FSS:BSSn4451 Concepts of Terrorism - Course Information
BSSn4451 Conceptualisations of TerrorismFaculty of Social Studies
- Extent and Intensity
- 1/1/0. 6 credit(s). Type of Completion: zk (examination).
Taught in person.
- Monika Gabriela Bartoszewicz, MA, MLitt, PhD (lecturer)
- Guaranteed by
- Monika Gabriela Bartoszewicz, MA, MLitt, PhD
Department of Political Science - Faculty of Social Studies
Contact Person: Mgr. Lucie Pospíšilová
Supplier department: Division of Security and Strategic Studies - Department of Political Science - Faculty of Social Studies
- Tue 14:00–15:40 U42
- Course Enrolment Limitations
- The course is also offered to the students of the fields other than those the course is directly associated with.
- fields of study / plans the course is directly associated with
- Security and Strategic Studies (programme FSS, N-PL)
- Course objectives
- This course focuses on several major themes in the study of international terrorism with particular attention given to different strategic and tactical approaches to this form of political violence. It is organised in a seminar format and requires that students read assigned materials prior to each class and make occasional oral presentations to facilitate discussion.
- Learning outcomes
- The course is designed to help students to:
✓ Develop a knowledge and understanding what terrorism is;
✓ Gain an understanding of the diverse aims, motivations and justifications of contemporary terrorist movements;
✓ Differentiate between various forms of modern terrorism;
✓ Gain the ability to present and critique competing scholarly arguments as well as engage with the academic and non-academic literature on political terrorism;
✓ Pursue the connections between the general and the specific through the production of substantial, analytical study informed by familiarity with the appropriate methodologies;
✓ Formulating lucid, precise and concise explanations and assessments of international processes in both written and oral presentations;
✓ Promote critical engagement with the security studies literature and enable you to display this engagement by developing an ability to present, substantiate and defend complex arguments.
Transferable skills gained/developed: identifying, locating, and organising relevant source materials, self-management, problem solving, teamwork and communication, analytical thinking.
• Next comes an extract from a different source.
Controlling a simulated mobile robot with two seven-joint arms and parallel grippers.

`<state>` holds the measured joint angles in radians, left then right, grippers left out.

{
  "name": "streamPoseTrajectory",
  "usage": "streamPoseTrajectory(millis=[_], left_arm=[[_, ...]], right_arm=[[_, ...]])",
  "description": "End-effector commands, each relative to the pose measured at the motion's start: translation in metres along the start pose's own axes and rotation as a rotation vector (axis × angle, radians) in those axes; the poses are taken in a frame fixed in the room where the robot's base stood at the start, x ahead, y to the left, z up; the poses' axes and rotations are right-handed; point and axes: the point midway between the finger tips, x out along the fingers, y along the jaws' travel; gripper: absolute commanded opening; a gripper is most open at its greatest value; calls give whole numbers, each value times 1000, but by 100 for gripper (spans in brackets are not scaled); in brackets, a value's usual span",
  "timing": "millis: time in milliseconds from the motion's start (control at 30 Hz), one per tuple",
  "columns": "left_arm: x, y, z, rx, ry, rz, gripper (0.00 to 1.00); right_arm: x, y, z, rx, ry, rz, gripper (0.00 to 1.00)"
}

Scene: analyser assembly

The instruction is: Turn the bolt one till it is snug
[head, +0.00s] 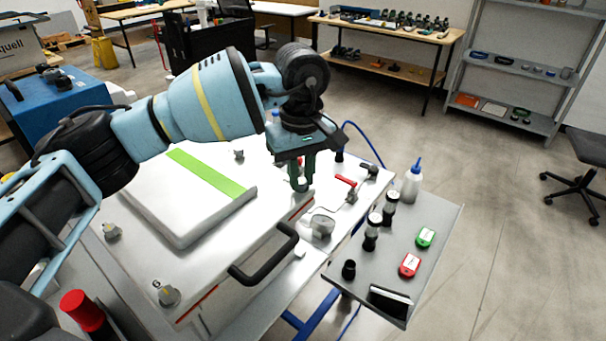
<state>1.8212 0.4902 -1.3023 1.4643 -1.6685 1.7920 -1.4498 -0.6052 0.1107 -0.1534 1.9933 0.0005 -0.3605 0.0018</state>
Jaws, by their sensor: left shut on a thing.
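The analyser's white lid (130,262) has a bolt with a grey knob-like head near each visible corner: a near-left one (112,231), a near one (167,293) and a far one (238,154). My left gripper (300,184) points down at the lid's right corner and is shut on a bolt there, which I take to be bolt one. The fingers hide that bolt, so I cannot see how far in it sits. My right gripper is not in view.
A black handle (265,262) sticks out from the lid's front. A metal cup (322,226) and a red-handled valve (346,182) are close to the gripper. A grey side tray (436,240) holds a wash bottle (412,182), dark vials and red and green tags.

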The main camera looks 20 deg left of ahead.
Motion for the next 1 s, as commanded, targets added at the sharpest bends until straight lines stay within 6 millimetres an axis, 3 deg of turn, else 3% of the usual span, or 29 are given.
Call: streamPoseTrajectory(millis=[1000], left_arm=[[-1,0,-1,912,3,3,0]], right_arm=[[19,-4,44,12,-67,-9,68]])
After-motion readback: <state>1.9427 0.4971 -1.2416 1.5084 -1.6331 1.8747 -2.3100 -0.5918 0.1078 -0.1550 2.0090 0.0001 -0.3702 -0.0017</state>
- One could say that since the tragic event of 9/11 terrorism has ceased to be something extraordinary and became a part of daily political life. This course examines some of the key dimensions and issues of contemporary international terrorism and asks what consequences, if any, terrorism has for contemporary world affairs.
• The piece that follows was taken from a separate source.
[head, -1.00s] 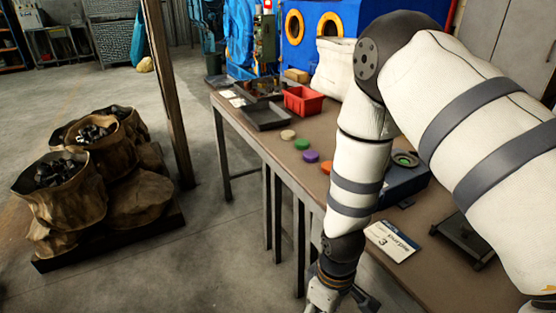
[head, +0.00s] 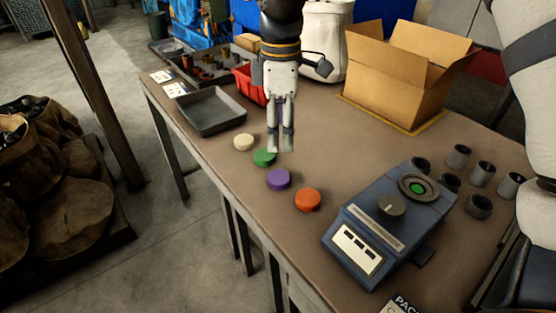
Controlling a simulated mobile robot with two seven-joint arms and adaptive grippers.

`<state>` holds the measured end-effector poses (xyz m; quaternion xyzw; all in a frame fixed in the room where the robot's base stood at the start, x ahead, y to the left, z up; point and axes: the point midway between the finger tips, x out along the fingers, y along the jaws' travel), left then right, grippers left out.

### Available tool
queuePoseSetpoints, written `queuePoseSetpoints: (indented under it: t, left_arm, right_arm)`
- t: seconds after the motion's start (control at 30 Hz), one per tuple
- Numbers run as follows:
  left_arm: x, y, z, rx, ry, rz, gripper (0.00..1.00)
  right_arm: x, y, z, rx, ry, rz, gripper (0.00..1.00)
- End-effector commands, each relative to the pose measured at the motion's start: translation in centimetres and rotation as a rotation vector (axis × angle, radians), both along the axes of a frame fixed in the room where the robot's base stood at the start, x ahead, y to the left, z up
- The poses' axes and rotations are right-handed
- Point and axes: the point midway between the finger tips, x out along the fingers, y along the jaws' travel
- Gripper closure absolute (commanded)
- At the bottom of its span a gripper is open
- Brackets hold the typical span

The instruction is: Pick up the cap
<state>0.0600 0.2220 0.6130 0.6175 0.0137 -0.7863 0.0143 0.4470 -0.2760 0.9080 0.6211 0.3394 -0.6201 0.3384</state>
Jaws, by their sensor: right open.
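Several round caps lie in a row on the table: a beige cap (head: 244,143), a green cap (head: 263,158), a purple cap (head: 278,180) and an orange-red cap (head: 308,200). My right gripper (head: 281,148) hangs down from the top of the view, fingers pointing down, open and empty. Its fingertips appear just beside and partly in front of the green cap's right edge. I cannot tell their exact height or whether they touch it. The task does not say which cap. My left gripper is not in view.
A blue machine (head: 385,226) with a green-centred round seat and several grey cups (head: 482,173) stand at the right. An open cardboard box (head: 398,85), a grey tray (head: 211,112) and a red bin (head: 246,88) are behind. The table's front edge runs close to the caps.

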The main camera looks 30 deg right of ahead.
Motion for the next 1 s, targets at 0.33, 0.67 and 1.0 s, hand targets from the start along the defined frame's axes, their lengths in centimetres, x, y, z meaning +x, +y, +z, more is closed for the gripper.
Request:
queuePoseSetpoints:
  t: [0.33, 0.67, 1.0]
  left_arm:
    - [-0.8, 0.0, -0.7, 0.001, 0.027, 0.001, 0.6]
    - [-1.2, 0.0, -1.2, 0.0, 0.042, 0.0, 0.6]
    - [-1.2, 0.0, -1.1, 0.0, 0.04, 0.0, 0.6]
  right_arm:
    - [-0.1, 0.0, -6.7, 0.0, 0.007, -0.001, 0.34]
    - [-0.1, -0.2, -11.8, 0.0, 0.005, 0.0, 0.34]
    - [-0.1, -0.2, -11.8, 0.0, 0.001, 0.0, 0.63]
- This module begins by examining what terrorism is and what distinguishes it from other forms of conflict and warfare in the international system. It identifies the difficulties surrounding the complex nature and identification of both the concept and phenomenon of terrorism.
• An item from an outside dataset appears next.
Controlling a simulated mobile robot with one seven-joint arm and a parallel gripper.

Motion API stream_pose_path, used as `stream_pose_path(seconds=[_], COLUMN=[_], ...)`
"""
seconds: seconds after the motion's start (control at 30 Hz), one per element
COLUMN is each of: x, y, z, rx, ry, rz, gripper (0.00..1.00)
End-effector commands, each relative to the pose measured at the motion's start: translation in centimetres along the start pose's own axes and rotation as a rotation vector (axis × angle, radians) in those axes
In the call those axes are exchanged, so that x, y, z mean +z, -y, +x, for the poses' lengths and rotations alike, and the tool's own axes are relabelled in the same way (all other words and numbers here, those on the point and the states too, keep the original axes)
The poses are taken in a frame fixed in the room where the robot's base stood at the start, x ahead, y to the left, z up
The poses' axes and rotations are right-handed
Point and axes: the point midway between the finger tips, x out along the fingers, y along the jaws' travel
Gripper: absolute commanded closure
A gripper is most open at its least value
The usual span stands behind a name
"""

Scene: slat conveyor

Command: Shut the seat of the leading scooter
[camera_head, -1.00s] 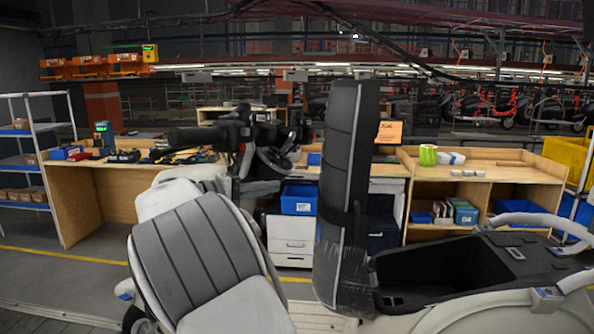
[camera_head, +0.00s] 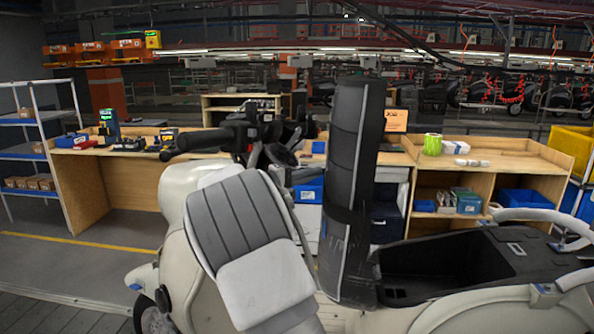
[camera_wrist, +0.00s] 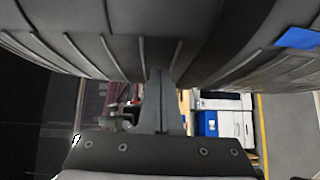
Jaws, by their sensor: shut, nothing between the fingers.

- Cases of particular terrorist types (e.g. left-wing, right-wing, ethno-nationalist, religious, etc.) are then explored in detail. A separate class is devoted to gendered conceptualisation of terrorism. Simultaneously, the attention is given to psychological issues in understanding both terrorism and the terrorist – in particular how individuals make decisions at all stages of the process of involvement in terrorism and how to factor this rationale in the security analyses.
- Finally, during the course we will examine how different conceptualisations of terrorism limit and sometimes even determine counter-terrorist options and policies. Specifically, the effectiveness of political, economic, military and judicial instruments will be examined. Counter-terrorist policies will also be discussed in the context of the civil liberties debate.
- Teaching methods
- Students will be required to do the required readings, to attend class sessions, and to write a regular journal accounting for terrorism-related events in world politics. Individual research is going to be presented both in writing and verbally during classes. Group activities are included in this course.
- Assessment methods
- Students will receive a final grade for the semester based on the following components:
1. Individual Class Presentation: Students will be assigned to present one terrorism organisation/movement for a 15-20 minute presentation. Presentations start in the second month of the course to give you proper theoretical foundations and time to prepare. The goal of the presentations is to inform your classmates of hallmark traits and characteristics of a particular form of political terrorism in the context of theories discussed during the course, facilitate class discussions, and help you and your classmates to prepare for readings-based questions on exam. Therefore, the presentation should provide the brief factual overview, indicate the most important features, personas and events and indicate the impact on the world affairs. Students will be graded based on the accuracy of your summary as well as the organization and clarity of your presentation. You must provide a one-page outline of your presentation to be distributed to the entire class before your presentation. Sign-up sheet will be circulated during the first class.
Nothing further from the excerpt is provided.